Ask to be paid by the hour
Changes that big need to be broken down into smaller PR-sized steps. To do that you need an actual plan of how to get from here to there. Bro is swaggering like a senior then coding like a junior.
What to do? Well now you have evidence that AI tools are not yet good enough to write code that doesn’t need human review before deploying to prod. Chat with whoever is in charge of Process, and get some team guidelines in place to prevent unreviewed code going to prod, and unreviewable PR’s being submitted for review.
You render diffs in the browser?
And no, let the yolo fix the things he broke, or he will never learn to be a responsible coder.
browsers are quite capable of rendering text, even images!
But they’re bad at it. Especially in performance and amount.
Edit: drag&drop kernel.log in your brower, if you don’t believe me.
Not true. Browsers are definitely faster handling text than your average terminal emulator without GPU capabilities, they just use more resources.
That said, GitHub diff viewer specifically is a sluggish mess.
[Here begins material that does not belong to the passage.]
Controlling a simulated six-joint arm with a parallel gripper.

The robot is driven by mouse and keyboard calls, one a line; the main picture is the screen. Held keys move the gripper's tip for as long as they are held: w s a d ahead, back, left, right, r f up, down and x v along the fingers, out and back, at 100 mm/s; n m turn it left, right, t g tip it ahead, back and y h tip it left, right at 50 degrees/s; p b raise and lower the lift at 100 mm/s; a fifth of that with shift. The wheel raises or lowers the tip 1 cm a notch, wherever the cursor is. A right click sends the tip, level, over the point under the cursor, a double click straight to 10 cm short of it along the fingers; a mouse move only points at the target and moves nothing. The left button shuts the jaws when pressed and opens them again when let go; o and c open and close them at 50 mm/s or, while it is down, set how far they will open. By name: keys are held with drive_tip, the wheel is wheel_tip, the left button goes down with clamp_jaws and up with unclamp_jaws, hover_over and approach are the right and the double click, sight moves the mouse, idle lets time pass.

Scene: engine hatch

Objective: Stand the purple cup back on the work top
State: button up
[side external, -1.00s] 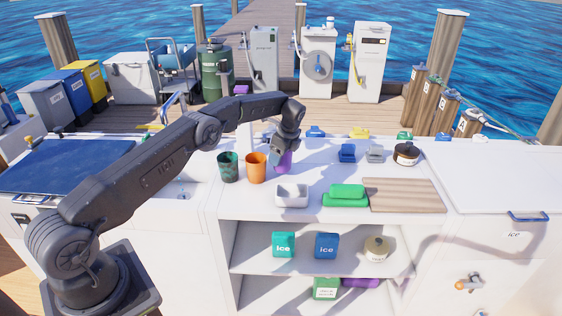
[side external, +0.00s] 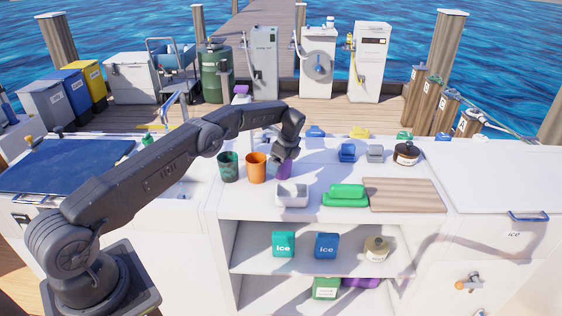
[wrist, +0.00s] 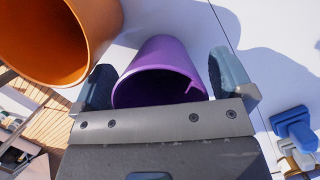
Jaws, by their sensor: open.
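The purple cup (side external: 287,172) is on the white work top (side external: 330,216), right of the orange cup, partly hidden behind my gripper (side external: 284,160) in the side view. In the wrist view the purple cup (wrist: 165,55) shows its open mouth towards the camera and looks upright. My gripper (wrist: 163,82) is open, with one finger on each side of the cup. A gap shows at the right finger; whether the left finger touches the cup I cannot tell.
An orange cup (side external: 256,167) stands close on the left, with a dark green cup (side external: 228,167) beyond it. A white tray (side external: 291,195), a green block (side external: 346,194) and a wooden board (side external: 405,195) lie nearer the front edge and to the right.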

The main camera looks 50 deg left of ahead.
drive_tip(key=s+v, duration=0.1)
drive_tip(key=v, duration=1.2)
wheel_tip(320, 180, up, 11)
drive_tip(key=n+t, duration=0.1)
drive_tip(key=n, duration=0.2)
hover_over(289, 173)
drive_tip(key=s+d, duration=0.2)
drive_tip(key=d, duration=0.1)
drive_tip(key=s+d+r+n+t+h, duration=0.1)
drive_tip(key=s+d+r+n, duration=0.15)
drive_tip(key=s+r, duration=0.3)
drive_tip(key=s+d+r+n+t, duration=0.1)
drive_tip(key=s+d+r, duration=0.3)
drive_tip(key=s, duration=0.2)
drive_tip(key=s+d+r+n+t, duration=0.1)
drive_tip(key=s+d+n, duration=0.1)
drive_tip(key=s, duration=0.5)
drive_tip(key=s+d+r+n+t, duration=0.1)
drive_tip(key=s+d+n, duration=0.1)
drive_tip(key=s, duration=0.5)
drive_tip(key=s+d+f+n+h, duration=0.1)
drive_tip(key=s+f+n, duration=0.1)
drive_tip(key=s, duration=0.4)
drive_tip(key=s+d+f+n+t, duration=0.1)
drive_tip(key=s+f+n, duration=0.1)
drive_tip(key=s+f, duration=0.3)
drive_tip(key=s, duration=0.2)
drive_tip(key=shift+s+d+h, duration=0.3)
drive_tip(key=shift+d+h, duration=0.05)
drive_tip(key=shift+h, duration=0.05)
But that’s not because of the browser.
What, you think the usual text editor renders all lines just because? No, they load the lines that are currently visible + some more for scrolling. At least the ones that don’t choke on a mere 100k lines. And they don’t need GPU for this.
But webbrowser engines just aren’t made for this, but for DOM rendering.
So does a browser. Modern browsers don’t even need to receive the whole HTML to start rendering things.
There’s a lot of engineering effort put into browsers, much more than in terminal emulators because they need to do much more than just rendering text.
Ok, maybe i have a slight bias, because editors in-browser are usually a system-in-system(-in-system) JS mess.
GitHub and similar tools show PR diffs in the browser.
I’d just talk to the guy, clarify HE needs to stay late not me, then log off. If he’s nice about it I’d consider ataying but from your description, he’s anything but.
What you gotta do in situations when someone is beingan asshole is spark a meeting with the higher ups so they can see the BS you deal with and how it’s none of your business that prod was messed up.